Many welding positions are more than just welding. For example, Welder/Fitters need to do mathematical calculations, read blue prints, and make thing fit! Welder/Fabricator needs to do all the above, but the hardest part of the job that many people have trouble with is looking at a blue print and being able to visualize the finished product in your mind. Also, Welder/Fabricators spend a great deal of time drawing out patterns and laying out parts that only exists on paper at that moment. This is the job I love to do because you never know what you will be building next!

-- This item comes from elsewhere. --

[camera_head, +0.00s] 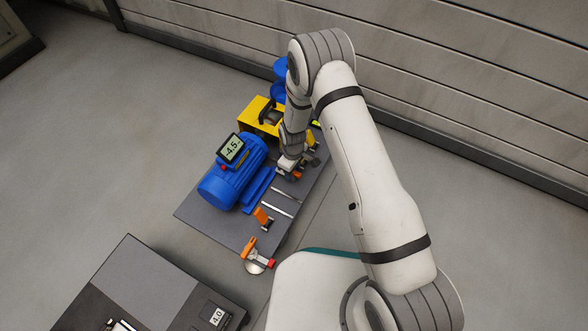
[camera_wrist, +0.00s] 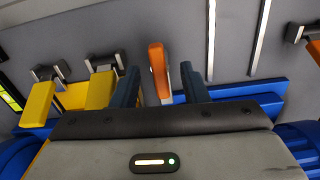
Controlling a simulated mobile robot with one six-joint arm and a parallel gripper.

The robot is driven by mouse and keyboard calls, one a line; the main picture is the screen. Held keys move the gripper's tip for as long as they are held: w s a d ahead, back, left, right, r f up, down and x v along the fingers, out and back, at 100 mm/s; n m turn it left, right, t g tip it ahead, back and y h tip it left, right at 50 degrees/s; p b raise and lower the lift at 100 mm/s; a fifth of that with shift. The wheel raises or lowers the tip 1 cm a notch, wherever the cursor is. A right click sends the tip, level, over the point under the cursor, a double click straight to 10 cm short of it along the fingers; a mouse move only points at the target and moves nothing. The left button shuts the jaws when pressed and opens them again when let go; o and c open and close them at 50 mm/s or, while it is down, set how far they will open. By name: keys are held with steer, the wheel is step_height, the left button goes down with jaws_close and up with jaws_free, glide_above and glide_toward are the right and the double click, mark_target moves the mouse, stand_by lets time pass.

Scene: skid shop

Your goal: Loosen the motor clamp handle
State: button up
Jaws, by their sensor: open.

Frankly, I get bored working in an office for too long, as I also get bored working with my hands for too long. Welding gives me a chance to do both and balances out my life. If you like to work with both your mind and your hands, then welding may be an excellent career choice for you too.
I do want to sum it up and say that getting an introduction to welding changed my life for the better! Out of all of the training classes I have ever taken, welding has always paid off very quickly. I remember when I took a 900-hour welder-fitter course and was worried about paying off my student loans. In a matter of only six months, this career choice gave me the income I needed to pay off my student loans!